**WHAT YOU SHOULD DO**
Locate the line that contains "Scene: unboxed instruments", then copy it and all later lines of the data below exactly, through the last one.

**SUPPLIED MATERIAL**

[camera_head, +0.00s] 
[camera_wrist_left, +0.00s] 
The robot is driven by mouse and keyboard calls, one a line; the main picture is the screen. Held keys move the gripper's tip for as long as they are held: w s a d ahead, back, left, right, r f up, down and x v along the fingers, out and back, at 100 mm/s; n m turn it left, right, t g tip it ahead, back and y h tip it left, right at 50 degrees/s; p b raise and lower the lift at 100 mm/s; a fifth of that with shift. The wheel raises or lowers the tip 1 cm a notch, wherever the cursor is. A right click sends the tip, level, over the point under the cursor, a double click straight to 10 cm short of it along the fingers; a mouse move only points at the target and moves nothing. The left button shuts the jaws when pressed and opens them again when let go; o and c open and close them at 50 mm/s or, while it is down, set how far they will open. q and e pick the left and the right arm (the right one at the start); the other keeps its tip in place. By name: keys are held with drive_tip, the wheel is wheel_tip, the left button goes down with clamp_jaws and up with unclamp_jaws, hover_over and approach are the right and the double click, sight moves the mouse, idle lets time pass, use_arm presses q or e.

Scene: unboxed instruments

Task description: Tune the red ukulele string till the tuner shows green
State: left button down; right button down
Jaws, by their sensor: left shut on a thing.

**THE OUTPUT**
Scene: unboxed instruments

Task description: Tune the red ukulele string till the tuner shows green
State: left button down; right button down
Jaws, by their sensor: left shut on a thing.

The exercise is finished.